Ainsi pourrait-on au moins comprendre un petit peu mieux la différence entre une vraie nation et une puissance considérable qui n’est pas une nation. Cela ne rend pas Sarkozy vertueux, ni ne résout le problème de l’immigration et celui de l’identité en France, et l’on acceptera l’idée que la France est en aussi piteux état que les USA, après tout, – mais la France, pour avoir trop évolué contre elle-même, contre sa nature même, – et les USA, pour avoir trop été eux-mêmes, pour avoir trop exposé leurs prétentions anti-historiques au grand vent de l’Histoire. Cela situe les problèmes dans leurs vrais contextes, sans les résoudre pour autant, et cela mesure les destins différents de chacun, sans juger l’un plus chargé d’espoir que l’autre.

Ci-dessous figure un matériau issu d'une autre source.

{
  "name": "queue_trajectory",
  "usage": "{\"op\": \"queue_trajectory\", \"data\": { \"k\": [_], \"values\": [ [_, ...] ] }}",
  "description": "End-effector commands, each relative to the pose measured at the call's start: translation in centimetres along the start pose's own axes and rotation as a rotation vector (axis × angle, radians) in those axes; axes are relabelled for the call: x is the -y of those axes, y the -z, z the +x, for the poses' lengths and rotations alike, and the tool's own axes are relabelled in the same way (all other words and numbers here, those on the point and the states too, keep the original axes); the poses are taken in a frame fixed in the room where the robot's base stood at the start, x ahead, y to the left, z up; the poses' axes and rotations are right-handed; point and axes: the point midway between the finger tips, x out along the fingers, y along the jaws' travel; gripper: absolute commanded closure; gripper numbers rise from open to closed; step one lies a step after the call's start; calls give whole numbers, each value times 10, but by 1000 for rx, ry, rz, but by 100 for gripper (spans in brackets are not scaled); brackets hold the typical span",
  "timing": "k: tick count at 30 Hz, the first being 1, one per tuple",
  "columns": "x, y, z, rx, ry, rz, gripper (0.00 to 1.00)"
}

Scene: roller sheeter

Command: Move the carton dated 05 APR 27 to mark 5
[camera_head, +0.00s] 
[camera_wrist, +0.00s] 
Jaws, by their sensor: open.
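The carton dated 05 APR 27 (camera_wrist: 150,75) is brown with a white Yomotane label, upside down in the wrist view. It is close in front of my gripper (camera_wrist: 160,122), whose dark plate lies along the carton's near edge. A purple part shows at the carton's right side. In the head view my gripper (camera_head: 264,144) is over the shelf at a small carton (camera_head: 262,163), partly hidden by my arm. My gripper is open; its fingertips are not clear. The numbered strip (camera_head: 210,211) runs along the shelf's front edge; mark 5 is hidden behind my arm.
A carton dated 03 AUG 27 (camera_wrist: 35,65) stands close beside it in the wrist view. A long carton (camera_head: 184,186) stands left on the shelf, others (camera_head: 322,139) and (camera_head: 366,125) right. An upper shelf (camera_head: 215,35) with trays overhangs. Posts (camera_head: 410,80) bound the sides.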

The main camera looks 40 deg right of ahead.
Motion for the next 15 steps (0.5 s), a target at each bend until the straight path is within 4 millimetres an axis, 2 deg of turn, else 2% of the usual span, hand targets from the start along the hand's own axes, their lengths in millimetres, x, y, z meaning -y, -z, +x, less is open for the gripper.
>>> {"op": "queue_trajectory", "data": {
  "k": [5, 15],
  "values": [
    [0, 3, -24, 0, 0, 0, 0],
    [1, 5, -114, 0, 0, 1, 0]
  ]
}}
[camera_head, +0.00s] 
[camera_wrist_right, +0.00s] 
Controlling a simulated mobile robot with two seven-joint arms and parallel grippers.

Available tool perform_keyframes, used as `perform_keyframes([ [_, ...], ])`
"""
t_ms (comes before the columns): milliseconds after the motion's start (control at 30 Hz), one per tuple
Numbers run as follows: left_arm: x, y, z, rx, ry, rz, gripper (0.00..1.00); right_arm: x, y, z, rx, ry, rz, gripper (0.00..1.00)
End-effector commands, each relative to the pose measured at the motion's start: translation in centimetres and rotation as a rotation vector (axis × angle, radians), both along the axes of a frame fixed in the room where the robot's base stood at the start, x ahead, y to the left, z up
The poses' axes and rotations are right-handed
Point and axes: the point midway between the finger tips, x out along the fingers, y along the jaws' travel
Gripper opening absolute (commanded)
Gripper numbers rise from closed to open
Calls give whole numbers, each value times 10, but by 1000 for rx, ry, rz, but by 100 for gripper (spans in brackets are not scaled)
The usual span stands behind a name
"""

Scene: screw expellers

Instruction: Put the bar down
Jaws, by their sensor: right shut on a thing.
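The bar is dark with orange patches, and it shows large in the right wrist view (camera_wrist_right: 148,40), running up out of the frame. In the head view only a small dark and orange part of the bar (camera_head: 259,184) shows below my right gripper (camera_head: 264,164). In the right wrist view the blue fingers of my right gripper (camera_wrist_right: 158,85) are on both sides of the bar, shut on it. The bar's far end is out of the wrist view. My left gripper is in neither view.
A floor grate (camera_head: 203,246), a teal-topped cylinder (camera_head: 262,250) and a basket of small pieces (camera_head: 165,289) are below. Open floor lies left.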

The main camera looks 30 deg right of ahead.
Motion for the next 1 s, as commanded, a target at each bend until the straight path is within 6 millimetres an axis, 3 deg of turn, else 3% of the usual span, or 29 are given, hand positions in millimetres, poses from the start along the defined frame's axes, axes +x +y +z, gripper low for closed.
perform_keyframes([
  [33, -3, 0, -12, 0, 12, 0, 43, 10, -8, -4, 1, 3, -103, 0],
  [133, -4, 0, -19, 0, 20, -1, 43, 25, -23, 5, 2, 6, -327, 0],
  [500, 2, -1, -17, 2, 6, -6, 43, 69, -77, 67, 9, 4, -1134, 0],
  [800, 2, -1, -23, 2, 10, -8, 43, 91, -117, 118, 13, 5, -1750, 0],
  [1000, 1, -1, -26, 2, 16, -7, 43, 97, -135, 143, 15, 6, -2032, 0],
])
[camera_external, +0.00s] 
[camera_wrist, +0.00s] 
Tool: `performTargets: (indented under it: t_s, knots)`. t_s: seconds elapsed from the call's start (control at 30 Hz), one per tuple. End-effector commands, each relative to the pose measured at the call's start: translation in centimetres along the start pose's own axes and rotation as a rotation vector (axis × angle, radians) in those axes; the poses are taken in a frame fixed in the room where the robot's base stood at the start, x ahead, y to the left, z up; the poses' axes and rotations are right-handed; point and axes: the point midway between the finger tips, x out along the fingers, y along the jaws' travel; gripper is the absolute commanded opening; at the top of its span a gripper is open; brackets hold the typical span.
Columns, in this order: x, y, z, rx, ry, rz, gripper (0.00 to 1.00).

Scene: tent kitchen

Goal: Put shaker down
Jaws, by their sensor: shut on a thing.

Pour nous, parce que nous sommes attentifs à toujours garder le cap sur l’“ennemi principal”, il reste le constat que ce qui se passe aux USA est potentiellement plus important que ce qui se passe en France, pour faire avancer l’événement essentiel et le seul qu’il faille espérer, – faire éclater jusqu’à pulvériser son cœur la crise du système qui conduit dans la folie le bloc américaniste-occidentaliste et le reste du monde. Nous le répétons, l’essentiel est bien, pour ce faire, non de réguler l’immigration, non de restaurer l’identité, deux tâches absolument impossibles dans l’état, mais d’observer les possibilités de l’éclatement de l’entité américaniste. Tout ce qui favorise sa grande contradiction interne (un “centre” hyper-puissant avec des Etats aux droits bafoués qui réclament leur rétablissement) pousse à ce destin, qui est la clef de la crise libératrice, notamment et essentiellement par le choc psychologique mondial et globalisé que susciterait la fin de l’illusion qui constitue la structure mentale essentielle de la modernité, qui est l’American Dream. Le jour où Washington perd ses prérogatives et que les Etats regagnent les leurs, avec fractionnement effectif et constitutionnel des USA à la clef, ce jour-là mourra le rêve pervers et subversif qui soutient le système, – et la modernité, en prime et par conséquent. Cela importe plus que le destin d’un Sarkozy en 2012.